→ Objective
Return the number of lines holding "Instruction", with nothing added.

→ Entries shown
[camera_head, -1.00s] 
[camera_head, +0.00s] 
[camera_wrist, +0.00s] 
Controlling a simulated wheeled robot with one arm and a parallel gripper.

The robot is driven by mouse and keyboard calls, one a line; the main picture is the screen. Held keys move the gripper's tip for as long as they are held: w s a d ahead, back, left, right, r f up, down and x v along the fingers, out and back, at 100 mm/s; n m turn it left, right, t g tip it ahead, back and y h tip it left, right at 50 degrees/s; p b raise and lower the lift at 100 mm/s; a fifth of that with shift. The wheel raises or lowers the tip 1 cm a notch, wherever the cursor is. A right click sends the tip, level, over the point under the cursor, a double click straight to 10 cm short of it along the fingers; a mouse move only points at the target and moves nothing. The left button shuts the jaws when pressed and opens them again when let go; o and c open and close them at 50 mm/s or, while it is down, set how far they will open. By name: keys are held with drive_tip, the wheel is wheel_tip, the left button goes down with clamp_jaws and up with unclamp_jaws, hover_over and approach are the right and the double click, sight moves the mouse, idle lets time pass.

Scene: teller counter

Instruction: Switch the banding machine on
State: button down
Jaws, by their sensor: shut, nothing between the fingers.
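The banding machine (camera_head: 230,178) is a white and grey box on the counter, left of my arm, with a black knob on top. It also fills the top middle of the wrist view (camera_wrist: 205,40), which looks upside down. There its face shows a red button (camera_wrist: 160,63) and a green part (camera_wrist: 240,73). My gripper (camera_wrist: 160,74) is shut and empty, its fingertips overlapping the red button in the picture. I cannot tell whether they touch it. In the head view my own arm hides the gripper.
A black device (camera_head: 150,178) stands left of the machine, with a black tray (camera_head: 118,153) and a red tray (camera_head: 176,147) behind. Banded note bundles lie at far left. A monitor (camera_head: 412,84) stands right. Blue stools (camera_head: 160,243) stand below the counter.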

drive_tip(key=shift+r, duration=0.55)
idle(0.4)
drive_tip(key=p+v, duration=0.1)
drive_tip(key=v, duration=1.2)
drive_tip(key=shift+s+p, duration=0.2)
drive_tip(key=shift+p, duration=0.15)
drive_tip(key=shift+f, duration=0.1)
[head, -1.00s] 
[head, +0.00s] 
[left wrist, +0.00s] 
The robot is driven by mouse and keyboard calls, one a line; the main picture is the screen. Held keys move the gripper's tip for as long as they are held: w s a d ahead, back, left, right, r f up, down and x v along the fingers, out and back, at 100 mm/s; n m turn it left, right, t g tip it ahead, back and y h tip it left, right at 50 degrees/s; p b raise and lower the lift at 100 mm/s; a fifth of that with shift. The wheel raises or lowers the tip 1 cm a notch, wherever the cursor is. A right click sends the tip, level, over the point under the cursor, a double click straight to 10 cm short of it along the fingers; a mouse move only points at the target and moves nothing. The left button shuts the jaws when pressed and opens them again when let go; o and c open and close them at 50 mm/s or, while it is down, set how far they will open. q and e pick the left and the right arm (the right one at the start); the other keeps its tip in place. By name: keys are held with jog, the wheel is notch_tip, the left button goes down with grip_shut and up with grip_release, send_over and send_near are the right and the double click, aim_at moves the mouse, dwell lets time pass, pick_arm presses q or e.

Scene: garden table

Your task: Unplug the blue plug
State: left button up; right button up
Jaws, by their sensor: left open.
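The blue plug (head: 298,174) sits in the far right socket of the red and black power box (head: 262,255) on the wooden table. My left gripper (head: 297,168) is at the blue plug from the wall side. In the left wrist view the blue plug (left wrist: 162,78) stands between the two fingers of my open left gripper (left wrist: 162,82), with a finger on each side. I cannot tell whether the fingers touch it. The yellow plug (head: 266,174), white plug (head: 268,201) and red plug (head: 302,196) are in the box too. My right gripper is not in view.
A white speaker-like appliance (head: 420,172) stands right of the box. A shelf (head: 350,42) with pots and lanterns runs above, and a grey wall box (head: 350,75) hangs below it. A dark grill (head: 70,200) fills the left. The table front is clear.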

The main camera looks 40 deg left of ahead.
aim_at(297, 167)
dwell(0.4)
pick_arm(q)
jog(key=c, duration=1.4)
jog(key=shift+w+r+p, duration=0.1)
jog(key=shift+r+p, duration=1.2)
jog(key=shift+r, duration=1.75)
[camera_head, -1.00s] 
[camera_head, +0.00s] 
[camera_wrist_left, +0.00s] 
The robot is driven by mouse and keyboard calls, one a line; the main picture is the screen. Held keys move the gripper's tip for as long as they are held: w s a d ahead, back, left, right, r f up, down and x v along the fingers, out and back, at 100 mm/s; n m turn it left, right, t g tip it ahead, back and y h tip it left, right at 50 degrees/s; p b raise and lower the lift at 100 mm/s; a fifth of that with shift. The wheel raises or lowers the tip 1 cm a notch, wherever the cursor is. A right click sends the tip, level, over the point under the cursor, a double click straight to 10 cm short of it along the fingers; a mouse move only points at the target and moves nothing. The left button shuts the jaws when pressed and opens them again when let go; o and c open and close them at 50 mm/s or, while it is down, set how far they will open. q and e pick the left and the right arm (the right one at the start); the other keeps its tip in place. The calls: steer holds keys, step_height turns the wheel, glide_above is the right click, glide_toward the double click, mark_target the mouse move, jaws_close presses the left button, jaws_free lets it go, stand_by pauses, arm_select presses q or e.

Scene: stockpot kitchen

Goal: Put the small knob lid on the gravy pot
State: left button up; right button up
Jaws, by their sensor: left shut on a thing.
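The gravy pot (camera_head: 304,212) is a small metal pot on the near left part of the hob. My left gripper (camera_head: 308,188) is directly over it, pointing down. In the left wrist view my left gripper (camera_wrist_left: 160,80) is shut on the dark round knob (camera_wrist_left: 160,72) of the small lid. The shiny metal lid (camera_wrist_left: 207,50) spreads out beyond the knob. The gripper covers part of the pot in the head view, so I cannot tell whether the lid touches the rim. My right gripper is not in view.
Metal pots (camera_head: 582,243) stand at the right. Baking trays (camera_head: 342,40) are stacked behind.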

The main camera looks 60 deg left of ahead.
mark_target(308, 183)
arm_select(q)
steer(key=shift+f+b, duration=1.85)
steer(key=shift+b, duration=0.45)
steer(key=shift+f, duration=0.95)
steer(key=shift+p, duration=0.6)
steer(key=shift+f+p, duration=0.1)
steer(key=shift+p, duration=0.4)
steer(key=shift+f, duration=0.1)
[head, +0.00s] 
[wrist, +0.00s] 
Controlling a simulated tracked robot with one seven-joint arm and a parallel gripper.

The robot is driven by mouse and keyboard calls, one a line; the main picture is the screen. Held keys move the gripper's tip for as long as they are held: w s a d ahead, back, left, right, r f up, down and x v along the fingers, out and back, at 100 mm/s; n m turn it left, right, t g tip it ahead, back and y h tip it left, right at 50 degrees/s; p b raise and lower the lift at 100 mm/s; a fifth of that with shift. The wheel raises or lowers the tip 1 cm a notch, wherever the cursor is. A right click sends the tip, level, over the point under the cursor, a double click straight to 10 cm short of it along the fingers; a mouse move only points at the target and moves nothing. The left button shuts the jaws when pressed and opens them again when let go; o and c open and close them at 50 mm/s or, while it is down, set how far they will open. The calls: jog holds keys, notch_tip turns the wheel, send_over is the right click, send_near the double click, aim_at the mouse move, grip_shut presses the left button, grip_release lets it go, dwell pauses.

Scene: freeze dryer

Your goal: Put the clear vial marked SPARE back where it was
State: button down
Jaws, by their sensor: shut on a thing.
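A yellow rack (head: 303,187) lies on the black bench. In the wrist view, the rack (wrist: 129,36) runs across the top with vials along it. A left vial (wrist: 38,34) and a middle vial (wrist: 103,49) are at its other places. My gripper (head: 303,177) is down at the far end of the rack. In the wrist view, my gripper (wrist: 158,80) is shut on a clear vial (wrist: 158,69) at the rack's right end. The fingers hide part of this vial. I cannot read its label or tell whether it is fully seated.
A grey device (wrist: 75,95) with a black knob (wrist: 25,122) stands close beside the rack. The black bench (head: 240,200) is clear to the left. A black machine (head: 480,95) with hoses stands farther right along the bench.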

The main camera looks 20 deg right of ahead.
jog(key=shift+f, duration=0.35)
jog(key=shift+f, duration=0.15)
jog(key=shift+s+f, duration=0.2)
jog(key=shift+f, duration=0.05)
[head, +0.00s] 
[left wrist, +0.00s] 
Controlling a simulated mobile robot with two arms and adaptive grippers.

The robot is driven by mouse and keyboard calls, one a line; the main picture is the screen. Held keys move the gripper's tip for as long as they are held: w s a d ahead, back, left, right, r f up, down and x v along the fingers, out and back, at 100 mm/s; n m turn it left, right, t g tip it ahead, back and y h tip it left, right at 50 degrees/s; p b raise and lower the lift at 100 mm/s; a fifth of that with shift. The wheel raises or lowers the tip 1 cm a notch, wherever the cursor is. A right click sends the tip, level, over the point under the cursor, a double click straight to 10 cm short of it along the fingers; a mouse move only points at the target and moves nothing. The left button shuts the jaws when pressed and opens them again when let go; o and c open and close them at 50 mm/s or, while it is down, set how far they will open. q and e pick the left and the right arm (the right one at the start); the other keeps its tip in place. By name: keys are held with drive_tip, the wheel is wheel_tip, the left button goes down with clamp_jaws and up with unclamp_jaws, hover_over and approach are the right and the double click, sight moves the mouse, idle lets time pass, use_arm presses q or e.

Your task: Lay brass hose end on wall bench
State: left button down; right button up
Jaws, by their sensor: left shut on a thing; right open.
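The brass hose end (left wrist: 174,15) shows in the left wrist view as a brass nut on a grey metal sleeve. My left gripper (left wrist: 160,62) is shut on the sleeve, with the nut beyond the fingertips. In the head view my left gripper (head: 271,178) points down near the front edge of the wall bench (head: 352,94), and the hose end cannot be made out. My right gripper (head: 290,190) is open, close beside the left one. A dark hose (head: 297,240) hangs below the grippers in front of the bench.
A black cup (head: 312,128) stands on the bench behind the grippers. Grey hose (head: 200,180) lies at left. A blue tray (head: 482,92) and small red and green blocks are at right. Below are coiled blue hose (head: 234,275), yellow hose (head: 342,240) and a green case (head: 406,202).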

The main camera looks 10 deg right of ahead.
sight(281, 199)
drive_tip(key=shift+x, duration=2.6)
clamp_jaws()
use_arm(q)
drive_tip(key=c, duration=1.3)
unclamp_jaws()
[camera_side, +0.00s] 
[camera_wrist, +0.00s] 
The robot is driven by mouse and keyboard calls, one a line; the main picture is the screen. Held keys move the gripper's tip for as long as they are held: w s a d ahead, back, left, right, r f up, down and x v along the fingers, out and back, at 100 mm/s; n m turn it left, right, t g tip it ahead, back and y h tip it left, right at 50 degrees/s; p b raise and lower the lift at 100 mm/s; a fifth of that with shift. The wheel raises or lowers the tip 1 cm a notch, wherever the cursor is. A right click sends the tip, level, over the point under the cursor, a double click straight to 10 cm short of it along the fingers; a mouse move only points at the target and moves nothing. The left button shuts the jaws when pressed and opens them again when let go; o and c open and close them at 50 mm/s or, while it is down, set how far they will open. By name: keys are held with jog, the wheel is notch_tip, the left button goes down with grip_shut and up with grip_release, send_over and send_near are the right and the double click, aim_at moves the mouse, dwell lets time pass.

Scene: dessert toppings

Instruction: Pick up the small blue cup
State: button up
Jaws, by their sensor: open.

→ Complete answer
2